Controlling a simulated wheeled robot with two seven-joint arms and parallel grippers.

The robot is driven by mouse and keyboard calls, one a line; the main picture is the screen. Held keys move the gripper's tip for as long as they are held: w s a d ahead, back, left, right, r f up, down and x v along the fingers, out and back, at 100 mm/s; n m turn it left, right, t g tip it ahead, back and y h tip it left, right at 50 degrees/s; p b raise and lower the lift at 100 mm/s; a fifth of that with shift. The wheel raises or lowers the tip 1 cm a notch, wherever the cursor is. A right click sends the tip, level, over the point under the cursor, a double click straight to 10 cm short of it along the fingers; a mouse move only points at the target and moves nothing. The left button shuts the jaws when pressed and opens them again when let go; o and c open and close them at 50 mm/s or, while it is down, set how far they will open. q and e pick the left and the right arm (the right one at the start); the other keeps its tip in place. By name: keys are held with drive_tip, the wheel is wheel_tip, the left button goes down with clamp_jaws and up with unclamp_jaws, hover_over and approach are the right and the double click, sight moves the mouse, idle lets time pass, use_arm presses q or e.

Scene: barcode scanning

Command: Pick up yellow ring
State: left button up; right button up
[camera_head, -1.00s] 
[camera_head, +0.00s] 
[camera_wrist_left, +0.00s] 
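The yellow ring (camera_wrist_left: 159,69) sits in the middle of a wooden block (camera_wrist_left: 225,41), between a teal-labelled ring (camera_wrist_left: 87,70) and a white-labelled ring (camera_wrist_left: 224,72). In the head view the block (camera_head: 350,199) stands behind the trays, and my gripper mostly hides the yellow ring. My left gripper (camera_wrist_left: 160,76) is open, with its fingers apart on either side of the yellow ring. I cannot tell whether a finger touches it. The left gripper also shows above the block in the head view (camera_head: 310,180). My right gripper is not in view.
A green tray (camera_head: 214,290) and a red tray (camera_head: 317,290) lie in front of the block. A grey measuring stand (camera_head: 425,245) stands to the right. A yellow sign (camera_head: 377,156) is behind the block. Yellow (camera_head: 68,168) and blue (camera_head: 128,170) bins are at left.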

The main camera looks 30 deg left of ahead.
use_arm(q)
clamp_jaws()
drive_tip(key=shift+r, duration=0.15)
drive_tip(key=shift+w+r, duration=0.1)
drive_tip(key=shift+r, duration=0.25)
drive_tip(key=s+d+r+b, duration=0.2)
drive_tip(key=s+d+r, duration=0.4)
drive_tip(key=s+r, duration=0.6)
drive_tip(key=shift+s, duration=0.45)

## WHAT YOU HAVE TO DO
Quote the data above verbatim from its first line to the line that includes "The robot is", with both boundary lines retained.

## FINAL ANSWER
Controlling a simulated wheeled robot with two seven-joint arms and parallel grippers.

The robot is driven by mouse and keyboard calls, one a line; the main picture is the screen. Held keys move the gripper's tip for as long as they are held: w s a d ahead, back, left, right, r f up, down and x v along the fingers, out and back, at 100 mm/s; n m turn it left, right, t g tip it ahead, back and y h tip it left, right at 50 degrees/s; p b raise and lower the lift at 100 mm/s; a fifth of that with shift. The wheel raises or lowers the tip 1 cm a notch, wherever the cursor is. A right click sends the tip, level, over the point under the cursor, a double click straight to 10 cm short of it along the fingers; a mouse move only points at the target and moves nothing. The left button shuts the jaws when pressed and opens them again when let go; o and c open and close them at 50 mm/s or, while it is down, set how far they will open. q and e pick the left and the right arm (the right one at the start); the other keeps its tip in place. By name: keys are held with drive_tip, the wheel is wheel_tip, the left button goes down with clamp_jaws and up with unclamp_jaws, hover_over and approach are the right and the double click, sight moves the mouse, idle lets time pass, use_arm presses q or e.

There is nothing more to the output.